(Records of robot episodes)
════════════════

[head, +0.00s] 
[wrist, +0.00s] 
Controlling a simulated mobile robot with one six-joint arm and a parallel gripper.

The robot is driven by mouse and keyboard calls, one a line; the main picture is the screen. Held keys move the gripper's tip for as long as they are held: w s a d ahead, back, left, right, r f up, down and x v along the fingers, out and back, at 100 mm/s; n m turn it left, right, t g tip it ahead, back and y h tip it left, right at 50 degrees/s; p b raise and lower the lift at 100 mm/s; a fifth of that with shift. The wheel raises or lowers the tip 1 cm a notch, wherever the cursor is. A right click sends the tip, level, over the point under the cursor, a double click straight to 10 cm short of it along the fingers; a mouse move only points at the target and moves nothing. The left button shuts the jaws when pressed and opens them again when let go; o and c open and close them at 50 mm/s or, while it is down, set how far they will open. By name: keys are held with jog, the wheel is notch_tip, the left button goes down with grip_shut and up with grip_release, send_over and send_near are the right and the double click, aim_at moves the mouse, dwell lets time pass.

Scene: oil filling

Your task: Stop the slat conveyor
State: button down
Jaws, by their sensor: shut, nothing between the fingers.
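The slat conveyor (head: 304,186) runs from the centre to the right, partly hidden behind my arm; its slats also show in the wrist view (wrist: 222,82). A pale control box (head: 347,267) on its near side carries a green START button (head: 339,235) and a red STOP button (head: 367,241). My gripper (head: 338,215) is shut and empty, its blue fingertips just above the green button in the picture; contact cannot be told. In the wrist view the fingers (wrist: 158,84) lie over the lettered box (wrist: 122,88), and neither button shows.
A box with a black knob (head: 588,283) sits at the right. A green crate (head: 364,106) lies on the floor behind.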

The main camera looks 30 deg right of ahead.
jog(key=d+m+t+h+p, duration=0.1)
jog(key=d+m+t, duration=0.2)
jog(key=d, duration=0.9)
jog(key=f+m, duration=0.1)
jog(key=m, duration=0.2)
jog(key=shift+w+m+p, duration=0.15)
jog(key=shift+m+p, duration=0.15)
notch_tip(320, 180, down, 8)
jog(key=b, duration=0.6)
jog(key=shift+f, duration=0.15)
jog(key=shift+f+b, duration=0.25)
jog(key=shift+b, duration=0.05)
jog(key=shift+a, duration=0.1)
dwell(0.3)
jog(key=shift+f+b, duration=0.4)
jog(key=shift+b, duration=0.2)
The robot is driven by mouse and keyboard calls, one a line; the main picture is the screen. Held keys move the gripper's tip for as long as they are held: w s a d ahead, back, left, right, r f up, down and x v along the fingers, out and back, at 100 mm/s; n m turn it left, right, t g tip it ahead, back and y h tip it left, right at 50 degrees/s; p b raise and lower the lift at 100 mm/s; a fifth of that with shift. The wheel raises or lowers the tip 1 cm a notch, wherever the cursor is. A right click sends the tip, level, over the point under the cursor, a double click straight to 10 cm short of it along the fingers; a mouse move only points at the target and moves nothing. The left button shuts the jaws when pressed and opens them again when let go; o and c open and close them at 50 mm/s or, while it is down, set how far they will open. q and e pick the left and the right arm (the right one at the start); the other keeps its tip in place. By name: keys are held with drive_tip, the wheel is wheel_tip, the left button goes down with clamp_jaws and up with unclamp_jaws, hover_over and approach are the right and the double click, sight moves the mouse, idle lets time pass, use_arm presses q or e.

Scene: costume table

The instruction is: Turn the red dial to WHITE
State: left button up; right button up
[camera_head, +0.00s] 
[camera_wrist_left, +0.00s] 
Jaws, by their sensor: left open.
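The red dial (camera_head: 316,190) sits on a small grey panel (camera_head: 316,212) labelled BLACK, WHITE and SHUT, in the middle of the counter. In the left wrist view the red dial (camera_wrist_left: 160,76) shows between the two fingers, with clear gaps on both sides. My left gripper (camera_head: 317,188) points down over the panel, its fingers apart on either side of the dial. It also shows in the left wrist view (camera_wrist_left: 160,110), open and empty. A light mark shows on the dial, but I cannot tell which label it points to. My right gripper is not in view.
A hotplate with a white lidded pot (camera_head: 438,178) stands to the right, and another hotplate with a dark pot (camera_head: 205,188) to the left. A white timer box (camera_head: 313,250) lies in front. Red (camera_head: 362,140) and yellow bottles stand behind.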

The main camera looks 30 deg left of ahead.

════════════════

EXERCISE INSTRUCTIONS -> List every line in the records above that contains the word "State".

COMPLETE RESPONSE ->
State: button down
State: left button up; right button up

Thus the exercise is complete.